Question: if Conan the King were a much darker story than C. the Barbarian, more in the Blade Runner/Aliens mode, is Schwartznegger old enough to do it yet? Is there anyone around who might produce an above-average screenplay? Who could be trusted to direct? (I want Bergman, heh -- darker than Fanny and Alexander, but with more sword-swinging than there was in Cries and Whispers."
posted by jfuller at 8:25 AM on June 5, 2001


That is such a bizarre idea—alas, Bergman's not making films anymore. If only that were true of Arnold.
posted by rodii at 8:39 AM on June 5, 2001


> That is such a bizarre idea

Not all that much of a stretch, considering that one of Bergman's main studs (Max von Sydow) appeared in Conan #1.

All I really want is a lot more of what would be mass-market popular art if the world were full of people like me.

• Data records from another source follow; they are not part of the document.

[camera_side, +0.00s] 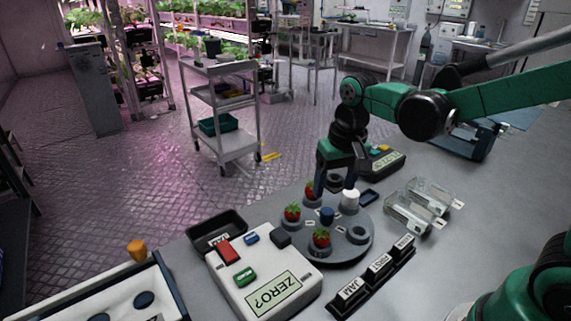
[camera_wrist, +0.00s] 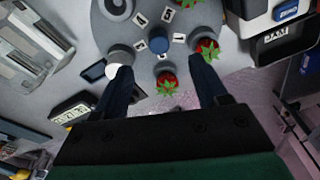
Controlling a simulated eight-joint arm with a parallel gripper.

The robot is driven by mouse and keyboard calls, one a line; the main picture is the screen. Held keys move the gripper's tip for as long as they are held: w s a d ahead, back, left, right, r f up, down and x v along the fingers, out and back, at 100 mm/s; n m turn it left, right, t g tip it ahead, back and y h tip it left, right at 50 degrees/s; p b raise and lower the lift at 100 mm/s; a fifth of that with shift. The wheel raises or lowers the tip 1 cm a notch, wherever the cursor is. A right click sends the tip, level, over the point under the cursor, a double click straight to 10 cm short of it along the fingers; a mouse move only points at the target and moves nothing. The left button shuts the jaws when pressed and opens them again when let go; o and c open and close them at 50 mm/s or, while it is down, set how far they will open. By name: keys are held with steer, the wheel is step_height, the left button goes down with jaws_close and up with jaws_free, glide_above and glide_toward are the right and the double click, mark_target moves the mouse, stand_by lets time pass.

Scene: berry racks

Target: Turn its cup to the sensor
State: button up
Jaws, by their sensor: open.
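A grey round turntable (camera_side: 345,255) carries a ring of cups around a blue centre knob (camera_side: 327,215). Three red strawberries with green leaves sit in cups: one at the front (camera_side: 320,238), one at the left (camera_side: 292,212) and one at the back (camera_side: 310,188). A white piece (camera_side: 350,199) stands at the back right. My gripper (camera_side: 335,187) is open, pointing down over the turntable's back edge. In the wrist view, my gripper's fingers (camera_wrist: 160,72) straddle a strawberry (camera_wrist: 167,85) without visible contact; the left fingertip overlaps the white piece (camera_wrist: 95,72). I cannot tell which part is the sensor.
A white box (camera_side: 250,262) with a "ZERO?" screen and coloured buttons stands at the left, a dark block (camera_side: 281,238) on its corner beside the turntable. Labelled black blocks (camera_side: 378,268) stand in front. Clear containers (camera_side: 410,212) lie right, a dark tray (camera_side: 215,230) left.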

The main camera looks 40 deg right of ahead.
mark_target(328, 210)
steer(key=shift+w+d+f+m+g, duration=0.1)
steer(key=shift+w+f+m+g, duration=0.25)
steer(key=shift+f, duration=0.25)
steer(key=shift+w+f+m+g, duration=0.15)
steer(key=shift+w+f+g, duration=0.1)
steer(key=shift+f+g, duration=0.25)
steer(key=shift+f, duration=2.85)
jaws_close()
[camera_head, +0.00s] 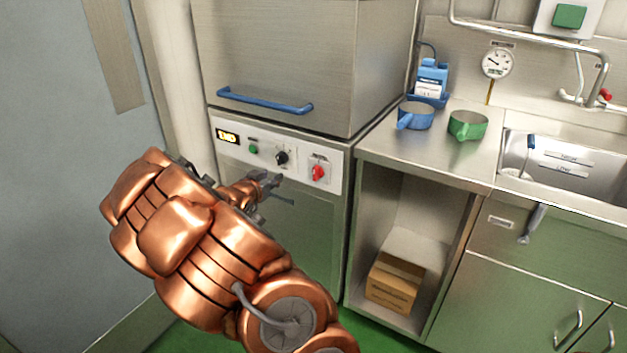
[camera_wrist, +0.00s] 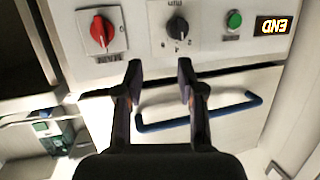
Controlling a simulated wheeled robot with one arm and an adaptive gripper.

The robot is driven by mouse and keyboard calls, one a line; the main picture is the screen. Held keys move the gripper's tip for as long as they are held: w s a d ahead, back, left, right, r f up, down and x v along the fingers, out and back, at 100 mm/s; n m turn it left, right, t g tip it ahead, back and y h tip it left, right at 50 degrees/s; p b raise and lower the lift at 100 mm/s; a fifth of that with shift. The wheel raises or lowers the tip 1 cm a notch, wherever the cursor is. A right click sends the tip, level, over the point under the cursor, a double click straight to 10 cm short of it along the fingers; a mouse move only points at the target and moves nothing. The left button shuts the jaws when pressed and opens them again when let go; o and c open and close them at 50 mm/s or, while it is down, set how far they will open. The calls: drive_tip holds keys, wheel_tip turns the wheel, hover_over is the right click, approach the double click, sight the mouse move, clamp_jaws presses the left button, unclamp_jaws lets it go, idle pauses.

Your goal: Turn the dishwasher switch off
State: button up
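The dishwasher's control panel (camera_head: 300,150) is a pale strip on its steel front. It carries a lit display (camera_head: 228,136), a green button (camera_head: 253,149), a black knob (camera_head: 281,157) and a red rotary switch (camera_head: 318,172) at its right end. The wrist view is turned over: the red switch (camera_wrist: 102,30) is at top left, the black knob (camera_wrist: 177,28) beside it, and the display reads END (camera_wrist: 272,25). My gripper (camera_wrist: 160,75) is open and empty, its fingers apart and touching no control. In the head view my gripper (camera_head: 272,184) is just below the knob, left of the red switch.
A blue handle (camera_head: 265,101) crosses the hood above the panel. To the right are a steel counter (camera_head: 465,167) with a blue pan (camera_head: 416,115) and a green pan (camera_head: 468,124), and a sink (camera_head: 565,170). A cardboard box (camera_head: 395,283) sits on the open shelf below.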

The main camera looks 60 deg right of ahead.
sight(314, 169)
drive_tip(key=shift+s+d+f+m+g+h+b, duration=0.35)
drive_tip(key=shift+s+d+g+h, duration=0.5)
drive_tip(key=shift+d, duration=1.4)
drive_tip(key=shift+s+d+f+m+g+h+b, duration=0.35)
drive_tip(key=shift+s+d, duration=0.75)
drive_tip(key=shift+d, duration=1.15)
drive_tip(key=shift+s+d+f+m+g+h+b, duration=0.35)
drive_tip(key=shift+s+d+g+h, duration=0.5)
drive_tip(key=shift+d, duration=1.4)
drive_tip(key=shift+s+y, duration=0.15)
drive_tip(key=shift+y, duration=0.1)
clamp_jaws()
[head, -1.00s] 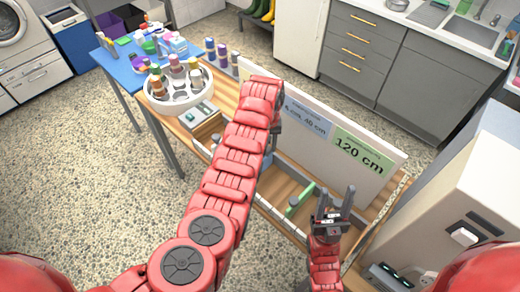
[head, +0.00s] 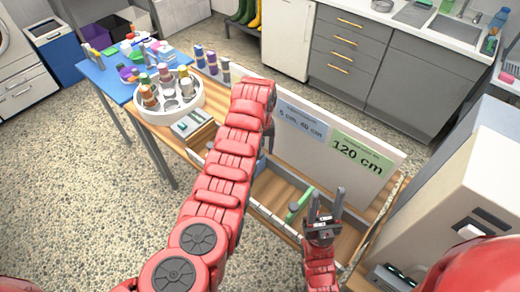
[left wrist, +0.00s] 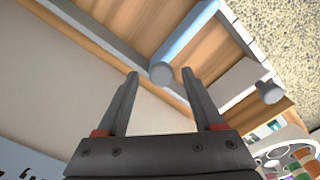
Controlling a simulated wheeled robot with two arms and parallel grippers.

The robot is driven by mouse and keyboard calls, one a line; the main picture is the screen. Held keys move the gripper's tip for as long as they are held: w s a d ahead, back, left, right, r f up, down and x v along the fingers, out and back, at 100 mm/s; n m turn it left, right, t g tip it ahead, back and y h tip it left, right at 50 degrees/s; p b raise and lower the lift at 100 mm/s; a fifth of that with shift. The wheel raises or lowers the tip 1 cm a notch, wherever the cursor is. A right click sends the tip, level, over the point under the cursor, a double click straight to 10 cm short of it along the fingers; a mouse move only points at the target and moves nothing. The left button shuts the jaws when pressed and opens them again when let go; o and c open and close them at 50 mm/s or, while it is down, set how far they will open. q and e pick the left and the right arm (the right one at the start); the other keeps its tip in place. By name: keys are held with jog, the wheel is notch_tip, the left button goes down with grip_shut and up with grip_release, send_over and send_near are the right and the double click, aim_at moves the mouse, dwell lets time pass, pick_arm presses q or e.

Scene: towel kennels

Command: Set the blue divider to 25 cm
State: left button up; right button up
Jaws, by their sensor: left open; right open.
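The blue divider (left wrist: 190,32) is a long bar with a grey round knob (left wrist: 162,74) at its near end, in the left wrist view. In the head view my left arm mostly hides it. My left gripper (left wrist: 160,74) is open, with the knob appearing between its fingertips; I cannot tell whether they touch. A green divider (head: 299,206) stands across the wooden tray further right in the head view. My right gripper (head: 326,205) is open and empty, just right of the green divider.
A green label (head: 361,156) reads "120 cm" on the white board (head: 390,190) behind the tray. A white round holder (head: 170,108) with bottles stands at the table's left part. A grey-white divider with a knob (left wrist: 270,92) lies beside the blue one. A pale cabinet (head: 470,180) stands close at right.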

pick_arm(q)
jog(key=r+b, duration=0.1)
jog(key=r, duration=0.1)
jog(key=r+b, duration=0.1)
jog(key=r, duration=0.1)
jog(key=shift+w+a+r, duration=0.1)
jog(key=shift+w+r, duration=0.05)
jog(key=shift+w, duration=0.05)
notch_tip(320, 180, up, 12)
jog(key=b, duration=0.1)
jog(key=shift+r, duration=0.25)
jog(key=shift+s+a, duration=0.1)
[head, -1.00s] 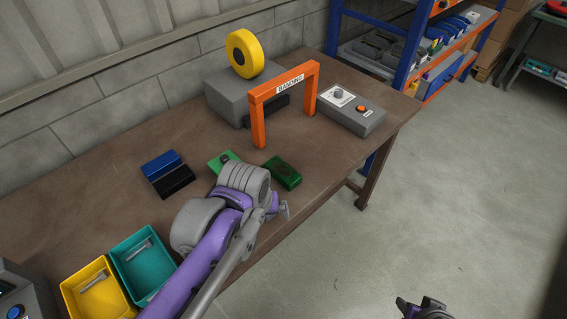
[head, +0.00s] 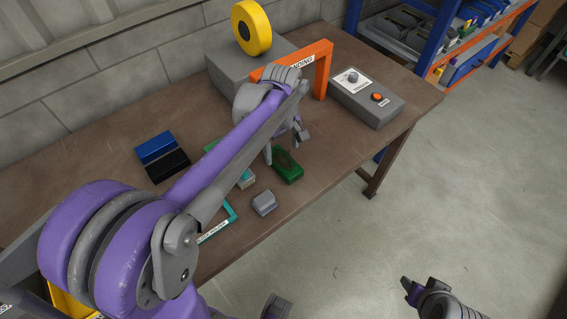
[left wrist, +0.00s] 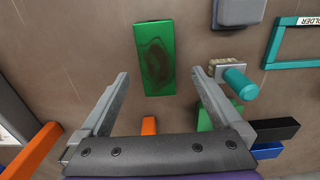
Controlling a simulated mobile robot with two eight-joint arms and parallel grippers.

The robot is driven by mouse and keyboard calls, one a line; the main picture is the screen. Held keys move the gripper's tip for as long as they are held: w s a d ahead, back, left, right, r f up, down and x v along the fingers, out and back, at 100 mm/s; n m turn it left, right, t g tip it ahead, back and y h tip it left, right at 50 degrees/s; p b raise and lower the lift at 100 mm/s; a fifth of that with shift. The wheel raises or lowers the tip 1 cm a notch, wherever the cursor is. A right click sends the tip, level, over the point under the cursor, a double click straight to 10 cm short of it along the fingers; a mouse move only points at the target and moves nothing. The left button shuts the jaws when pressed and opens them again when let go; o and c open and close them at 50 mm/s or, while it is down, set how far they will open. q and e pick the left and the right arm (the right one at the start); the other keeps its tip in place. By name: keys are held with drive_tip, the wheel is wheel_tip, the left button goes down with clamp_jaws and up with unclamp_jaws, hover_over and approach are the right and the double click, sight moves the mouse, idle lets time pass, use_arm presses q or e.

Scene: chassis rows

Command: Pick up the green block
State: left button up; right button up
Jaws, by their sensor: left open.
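The green block (head: 288,172), dark green with a darker swirl on top, lies on the brown workbench right of the middle. In the left wrist view the green block (left wrist: 154,60) lies ahead of the fingers, lengthwise between their lines. My left gripper (head: 287,147) is open and empty above the block's far end; no finger visibly grips it. Its two fingers show in the left wrist view (left wrist: 160,76). A second, brighter green piece (left wrist: 205,121) is partly hidden by one finger. My right gripper (head: 412,290) is off the bench at the lower right; its jaws are unclear.
An orange arch (head: 321,75) stands just behind my left gripper. A grey control box (head: 366,100) is to its right. A grey piece (head: 264,203), a teal frame (left wrist: 273,48) and a teal-knobbed part (left wrist: 238,82) lie near the block. Blue (head: 155,145) and black (head: 168,165) blocks lie left.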

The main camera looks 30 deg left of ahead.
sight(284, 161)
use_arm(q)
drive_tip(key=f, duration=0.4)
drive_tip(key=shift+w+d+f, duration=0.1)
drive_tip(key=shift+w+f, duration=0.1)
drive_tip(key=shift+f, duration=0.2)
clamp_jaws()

> Bergman's not making films anymore.

Kurosawa would do just as well. If either of these guys wants to do Conan the King from Beyond The Grave I promise I'd camp out to get tix.
posted by jfuller at 10:54 AM on June 5, 2001


Bergman's still alive, just not directing films. (My vote for Conan director in your world would be Jacques Tati.)
posted by rodii at 11:51 AM on June 5, 2001 [1 favorite]


Of course!

Conan/Hulot with signature raincoat, pipe, hat and twohanded broadsword sneaking through the sorcerers palace, trying to be as quiet as possible. A bauble attracts his attention and he picks it up to have a closer look, and then very, very carefuly replaces it from where it came from, while te broadsword over his shoulder knocks over a rack of axes...
posted by Grangousier at 12:07 PM on June 5, 2001 [1 favorite]


Conan film news
posted by gimli at 1:47 PM on June 5, 2001


Hey, thanks gimli! Didn't know that.

> While Milius has made clear that he prefers Arnold return
> to one of his best known roles, Schwarzenegger himself
> has remained somewhat aloof on the subject, going so
> far as telling the press during interviews for The 6th Day
> that he didn't think he would be able to fit the project
> into his schedule.

Darn. Well, if it can't be Arnie I'll take The Rock. He goes Arrrgh as well as anyone in the cinema today.